PROBLEM DESCRIPTION -> Read the entries below and pull out each line with the string "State".

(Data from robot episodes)
★ ★ ★ ★ ★

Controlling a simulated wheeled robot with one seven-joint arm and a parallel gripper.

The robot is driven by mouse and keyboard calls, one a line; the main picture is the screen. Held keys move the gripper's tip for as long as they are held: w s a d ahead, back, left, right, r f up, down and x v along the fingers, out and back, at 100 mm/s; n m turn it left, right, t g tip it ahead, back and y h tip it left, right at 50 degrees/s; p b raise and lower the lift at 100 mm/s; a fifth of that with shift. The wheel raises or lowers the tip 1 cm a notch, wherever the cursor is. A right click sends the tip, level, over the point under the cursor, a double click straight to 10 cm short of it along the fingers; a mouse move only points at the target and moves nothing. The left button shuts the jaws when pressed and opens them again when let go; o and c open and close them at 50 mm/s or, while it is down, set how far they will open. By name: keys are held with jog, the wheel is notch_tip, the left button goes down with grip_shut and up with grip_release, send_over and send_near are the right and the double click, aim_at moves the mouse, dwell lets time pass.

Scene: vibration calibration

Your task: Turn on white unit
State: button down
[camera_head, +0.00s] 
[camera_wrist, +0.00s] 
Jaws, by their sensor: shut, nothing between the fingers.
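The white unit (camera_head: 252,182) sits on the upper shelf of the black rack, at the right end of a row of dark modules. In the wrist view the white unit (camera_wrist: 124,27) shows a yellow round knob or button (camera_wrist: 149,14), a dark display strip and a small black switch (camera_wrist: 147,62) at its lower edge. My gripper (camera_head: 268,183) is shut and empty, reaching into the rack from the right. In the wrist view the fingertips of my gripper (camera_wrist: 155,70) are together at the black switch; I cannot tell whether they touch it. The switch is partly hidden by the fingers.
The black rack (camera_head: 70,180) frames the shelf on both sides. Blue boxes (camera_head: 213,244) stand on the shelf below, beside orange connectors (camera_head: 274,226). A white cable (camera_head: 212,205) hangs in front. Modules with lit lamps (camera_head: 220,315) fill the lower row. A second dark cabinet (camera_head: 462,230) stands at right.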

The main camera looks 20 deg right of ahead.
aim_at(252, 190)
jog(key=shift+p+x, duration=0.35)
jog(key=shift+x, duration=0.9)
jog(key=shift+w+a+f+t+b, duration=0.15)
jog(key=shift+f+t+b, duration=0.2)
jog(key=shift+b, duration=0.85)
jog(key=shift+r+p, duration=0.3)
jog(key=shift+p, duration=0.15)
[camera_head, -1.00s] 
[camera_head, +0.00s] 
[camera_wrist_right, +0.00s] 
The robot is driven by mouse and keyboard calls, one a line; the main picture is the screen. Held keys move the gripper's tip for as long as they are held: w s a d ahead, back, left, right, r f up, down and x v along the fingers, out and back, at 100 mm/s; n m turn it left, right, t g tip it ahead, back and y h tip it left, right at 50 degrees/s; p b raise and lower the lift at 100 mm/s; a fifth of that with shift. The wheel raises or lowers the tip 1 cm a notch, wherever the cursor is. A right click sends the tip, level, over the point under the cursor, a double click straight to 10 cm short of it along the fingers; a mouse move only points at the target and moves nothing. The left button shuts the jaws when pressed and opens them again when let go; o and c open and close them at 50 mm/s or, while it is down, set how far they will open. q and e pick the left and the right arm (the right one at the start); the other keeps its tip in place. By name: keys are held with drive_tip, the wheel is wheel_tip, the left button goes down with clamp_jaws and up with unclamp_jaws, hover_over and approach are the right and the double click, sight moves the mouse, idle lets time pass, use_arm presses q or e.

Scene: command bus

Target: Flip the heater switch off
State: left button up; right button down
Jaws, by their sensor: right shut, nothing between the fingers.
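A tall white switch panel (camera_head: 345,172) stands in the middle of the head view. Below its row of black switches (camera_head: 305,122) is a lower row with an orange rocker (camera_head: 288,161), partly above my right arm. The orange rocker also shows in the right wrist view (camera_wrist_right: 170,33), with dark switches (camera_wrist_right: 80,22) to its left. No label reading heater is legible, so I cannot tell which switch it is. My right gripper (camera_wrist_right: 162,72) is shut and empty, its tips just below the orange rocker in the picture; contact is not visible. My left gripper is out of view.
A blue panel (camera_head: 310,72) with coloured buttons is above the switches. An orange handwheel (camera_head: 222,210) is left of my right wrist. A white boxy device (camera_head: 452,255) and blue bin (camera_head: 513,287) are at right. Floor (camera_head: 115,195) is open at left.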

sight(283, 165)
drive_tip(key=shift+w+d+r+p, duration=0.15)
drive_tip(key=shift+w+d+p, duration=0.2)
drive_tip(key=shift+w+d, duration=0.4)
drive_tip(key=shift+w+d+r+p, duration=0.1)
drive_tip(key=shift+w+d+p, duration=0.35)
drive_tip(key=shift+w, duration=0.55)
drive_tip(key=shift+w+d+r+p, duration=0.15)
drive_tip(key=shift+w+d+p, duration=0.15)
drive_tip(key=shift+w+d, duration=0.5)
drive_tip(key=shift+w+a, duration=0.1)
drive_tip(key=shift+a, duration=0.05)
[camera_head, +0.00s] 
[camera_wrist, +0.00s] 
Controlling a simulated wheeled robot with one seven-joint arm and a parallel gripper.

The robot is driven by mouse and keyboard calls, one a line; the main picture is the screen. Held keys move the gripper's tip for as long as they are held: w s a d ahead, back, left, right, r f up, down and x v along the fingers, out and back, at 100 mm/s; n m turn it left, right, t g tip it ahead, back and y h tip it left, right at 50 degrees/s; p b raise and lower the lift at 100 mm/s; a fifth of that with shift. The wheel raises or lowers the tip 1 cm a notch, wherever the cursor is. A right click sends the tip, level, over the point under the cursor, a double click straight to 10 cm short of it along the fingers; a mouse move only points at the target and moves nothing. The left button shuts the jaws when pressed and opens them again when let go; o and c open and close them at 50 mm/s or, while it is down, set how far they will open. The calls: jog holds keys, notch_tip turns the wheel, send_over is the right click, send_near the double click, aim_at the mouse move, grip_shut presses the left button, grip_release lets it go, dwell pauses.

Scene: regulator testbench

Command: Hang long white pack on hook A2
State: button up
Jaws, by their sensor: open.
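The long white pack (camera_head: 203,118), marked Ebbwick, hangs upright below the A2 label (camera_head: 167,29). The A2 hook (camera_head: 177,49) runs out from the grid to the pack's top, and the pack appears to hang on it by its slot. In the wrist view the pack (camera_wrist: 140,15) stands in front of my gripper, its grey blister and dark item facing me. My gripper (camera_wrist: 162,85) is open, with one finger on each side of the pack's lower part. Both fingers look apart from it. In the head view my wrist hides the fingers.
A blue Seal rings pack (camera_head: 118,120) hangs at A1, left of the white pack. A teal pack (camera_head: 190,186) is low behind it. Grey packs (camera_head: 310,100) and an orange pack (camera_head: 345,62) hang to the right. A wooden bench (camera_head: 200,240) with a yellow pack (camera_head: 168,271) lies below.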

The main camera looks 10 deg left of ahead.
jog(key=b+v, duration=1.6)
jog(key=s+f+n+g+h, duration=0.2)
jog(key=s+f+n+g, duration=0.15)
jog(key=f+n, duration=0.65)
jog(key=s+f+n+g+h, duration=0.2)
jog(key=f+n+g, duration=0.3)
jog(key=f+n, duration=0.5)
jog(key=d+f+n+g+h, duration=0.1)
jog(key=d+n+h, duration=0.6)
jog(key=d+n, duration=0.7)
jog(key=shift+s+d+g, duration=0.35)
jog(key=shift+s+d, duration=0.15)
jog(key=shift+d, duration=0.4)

★ ★ ★ ★ ★

CORRECT ANSWER ->
State: button down
State: left button up; right button down
State: button up

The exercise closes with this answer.